Öncelikle belirtmek gerekir: Corbyn’in zaferinin tek nedeni, Mayıs ayındaki seçimlerde alınan yenilgi değil. Financial Times’ın politika editörü Philip Stephens’in, Corbyn seçilmeden önce yayınlanan yazısının başlığı “Corbyn seçilirse bankacıları suçlayın” idi. Finans kapitalin bu meşhur dergisinin önde gelen yazarlarından olan Stephens haklı. Syriza, Podemos, Corbyn ve şimdi de ABD seçimleri yaklaşırken söyleminin “radikalliği” ile kitleleri kazanması muhtemel olan “sosyalist” aday Bernie Sanders vakalarının, hem ekonomide hem de toplumsal alanda kaynaklarını bulabileceğimiz bir kronik kriz mevcut.

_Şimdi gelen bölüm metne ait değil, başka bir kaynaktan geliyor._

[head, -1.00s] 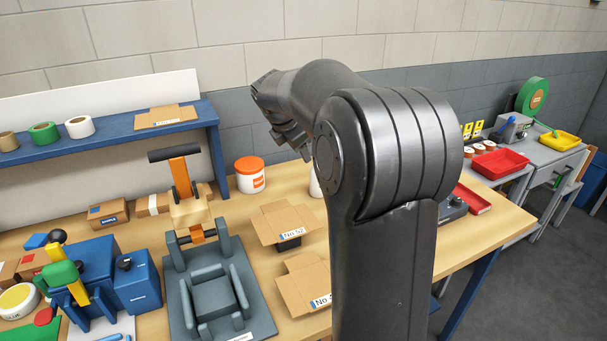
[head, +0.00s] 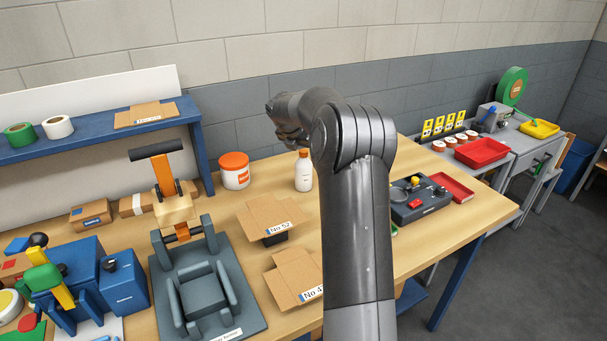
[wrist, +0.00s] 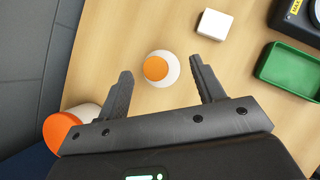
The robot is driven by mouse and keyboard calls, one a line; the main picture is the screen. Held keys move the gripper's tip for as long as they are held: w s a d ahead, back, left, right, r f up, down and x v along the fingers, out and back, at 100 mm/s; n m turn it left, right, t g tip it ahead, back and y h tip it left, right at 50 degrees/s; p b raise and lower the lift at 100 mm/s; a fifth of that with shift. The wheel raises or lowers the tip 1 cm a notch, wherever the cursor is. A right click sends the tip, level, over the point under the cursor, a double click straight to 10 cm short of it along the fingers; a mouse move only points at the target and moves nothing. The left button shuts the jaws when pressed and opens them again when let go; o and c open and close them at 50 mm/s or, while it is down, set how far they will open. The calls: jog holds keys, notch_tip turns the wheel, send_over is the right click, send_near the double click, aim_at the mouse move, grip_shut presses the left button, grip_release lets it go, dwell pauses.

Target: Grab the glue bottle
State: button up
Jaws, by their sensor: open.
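The glue bottle (head: 304,172) is white with an orange cap and stands upright on the wooden workbench, left of my arm in the head view. In the wrist view the bottle (wrist: 160,69) shows from above, a little beyond the fingertips and roughly centred between them. My gripper (wrist: 160,80) is open and empty, with one dark finger on each side of the line to the bottle. In the head view my gripper (head: 285,130) is above and slightly left of the bottle, partly hidden by my own arm.
A white tub with an orange lid (head: 234,170) stands left of the bottle; it also shows near my left finger in the wrist view (wrist: 62,128). A white block (wrist: 214,24) and a green tray (wrist: 290,70) lie to the right. Cardboard pieces (head: 270,218) lie in front.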

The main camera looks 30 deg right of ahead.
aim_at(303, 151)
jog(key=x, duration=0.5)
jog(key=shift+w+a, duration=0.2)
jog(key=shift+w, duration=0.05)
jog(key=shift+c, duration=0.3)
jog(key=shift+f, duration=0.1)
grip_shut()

Corbyn kampanyasının merkezine işçileri, kadınları ve gençleri koydu. Seçim zaferinin nesnel dayanaklarını oluşturan da Mayıs yenilgisinden çok, 2008 krizinin ardından kemer sıkma politikalarıyla ücretsiz nefes dahi alamayacak duruma gelmiş olan emekçilerin öfkeleri. İngiltere emekçi sınıfları, bankacıların politikalarının sonuçlarını çok ağır bedeller ödeyerek yaşadı. Mayıs ayındaki ulusal seçimlerde, kemer sıkma barbarlığına ve bankaların ekonomi politikalarına karşı ses çıkarmış olan tek parti olan İskoçya Ulusal Partisi’nin (SNP), İngiltere işçi sınıfının milliyetçi duygulara sahip kesimlerinden dahi yüksek oranda oylar alarak tarihsel bir aşama atlamış olması tesadüf değil. Ada proletaryasının şu anda sıkılacak bir kemeri bile kalmadı ve elbette sanayi merkezlerinde bu durum, geniş bir hoşnutsuzluk ile ifade ediliyor.

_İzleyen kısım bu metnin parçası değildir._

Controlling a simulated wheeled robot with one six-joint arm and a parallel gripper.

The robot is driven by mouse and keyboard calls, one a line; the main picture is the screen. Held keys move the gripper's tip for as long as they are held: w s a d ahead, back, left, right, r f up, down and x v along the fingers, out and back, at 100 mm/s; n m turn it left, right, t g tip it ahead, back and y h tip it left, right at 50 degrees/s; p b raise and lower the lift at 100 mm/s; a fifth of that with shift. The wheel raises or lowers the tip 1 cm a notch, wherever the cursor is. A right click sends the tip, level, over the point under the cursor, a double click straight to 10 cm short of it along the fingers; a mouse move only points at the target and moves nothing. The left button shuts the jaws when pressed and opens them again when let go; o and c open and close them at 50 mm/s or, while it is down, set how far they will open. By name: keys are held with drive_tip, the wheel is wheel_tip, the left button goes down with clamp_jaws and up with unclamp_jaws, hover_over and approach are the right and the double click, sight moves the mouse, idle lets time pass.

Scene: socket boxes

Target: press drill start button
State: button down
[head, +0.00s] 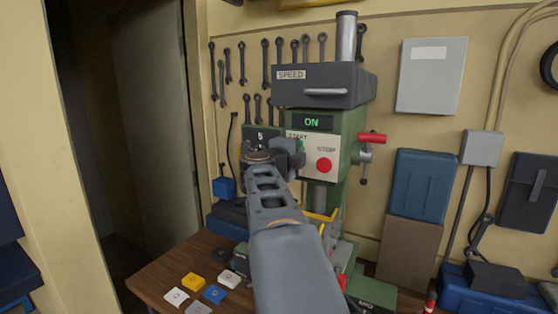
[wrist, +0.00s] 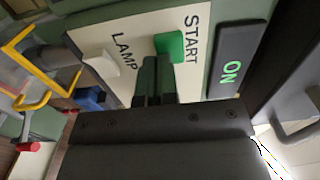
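The drill press (head: 330,190) is green with a dark grey head marked SPEED. Its cream front panel (head: 334,144) carries a red STOP button (head: 324,165), and a small display (head: 311,122) above reads ON in green. My gripper (head: 292,152) is in front of the panel's left part and hides most of the START button there. In the wrist view the green START button (wrist: 176,45) sits beside the START label. My gripper's dark fingers (wrist: 157,62) are together, with nothing seen between them, and their tips overlap the button's edge. I cannot tell whether they touch it.
A white LAMP switch (wrist: 101,63) is beside the START button. A red-handled lever (head: 371,139) sticks out at the press's right. Wrenches (head: 266,63) hang on the wall behind.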

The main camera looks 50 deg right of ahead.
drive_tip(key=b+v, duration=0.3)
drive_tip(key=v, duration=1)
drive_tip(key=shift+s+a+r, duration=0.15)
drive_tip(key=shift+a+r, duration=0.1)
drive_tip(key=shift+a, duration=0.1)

Seneler boyunca Thatcher ile işbirliği içerisinde İşçi Parti’sini, karışı-devrimci ekonomik saldırıların başarılı birer aparatı haline getiren Tony Blair’in çabaları, Muhafazakar Parti’den Maliye Bakanı Osborn’a göre “12 ayda yok oldu”. Pekiyi bu gerçekten doğru mu? Ne var ki, bir partinin genel başkanının işçiler tarafından seçilmesiyle, bir partinin işçiler tarafından yönetilmesi arasında kalın bir çizgi var. Thatcher’ın “en büyük başarım” diye bahsettiği Blair döneminin İşçi Partisi’ni emperyalist askeri operasyonlar ve işgaller organize edecek derecede karşı-devrimin kucağına itmiş olduğu bir gerçek. Sermayenin ihtiyaçları uyarınca hareket eden Blair önderliğindeki İşçi Partisi, bu amaca hizmet eden kendi kurumlarını yaratmada başarılı olmuştu. Bu noktada Corbyn’in derli toplu devrimci bir programa ve bu programı hayata geçirecek parti içi gerekli kurumlara sahip olmayışı (ve ilerde belki de bunları inşa etmeye dönük girişimleri soldan kriminalize etmeye çalışabilecek olması), soru işaretleri doğuruyor. Corbyn’in “parti bürokrasisine karşı mücadele” şiarı genç kadrolar arasında heyecan uyandırsa da ve biçim olarak doğru olsa da, bu mücadelenin içeriğine ve işçi sınıfının gündemlerine dönük bir programın varlığı söz konusu değil. Corbyn gelecek dönemde İngiltere emekçi sınıflarının öfkesini kapitalist kurumların üzerinden çekmek için reformların bankalar üzerinde dönüştürücü etkileri olabileceğini söylemeye başlayabilir.

Corbyn’in zaferi çelişkiler taşıyor taşımasına ancak İngiltere emekçilerinin siyaset sahnesine çıkışı noktasında da geniş alanlar ve olanaklar yaratıyor. Bugün, son 30 senede olduğundan çok daha güçlü bir şekilde, İngiltere emekçileri ile Avrupa (özellikle İspanya ve Yunanistan) proletaryasının ortak sınıf konuları etrafında birleşik mücadele dinamikleri yaratabilmelerinin olanakları ortaya çıkıyor.

Yorumlar kapalıdır.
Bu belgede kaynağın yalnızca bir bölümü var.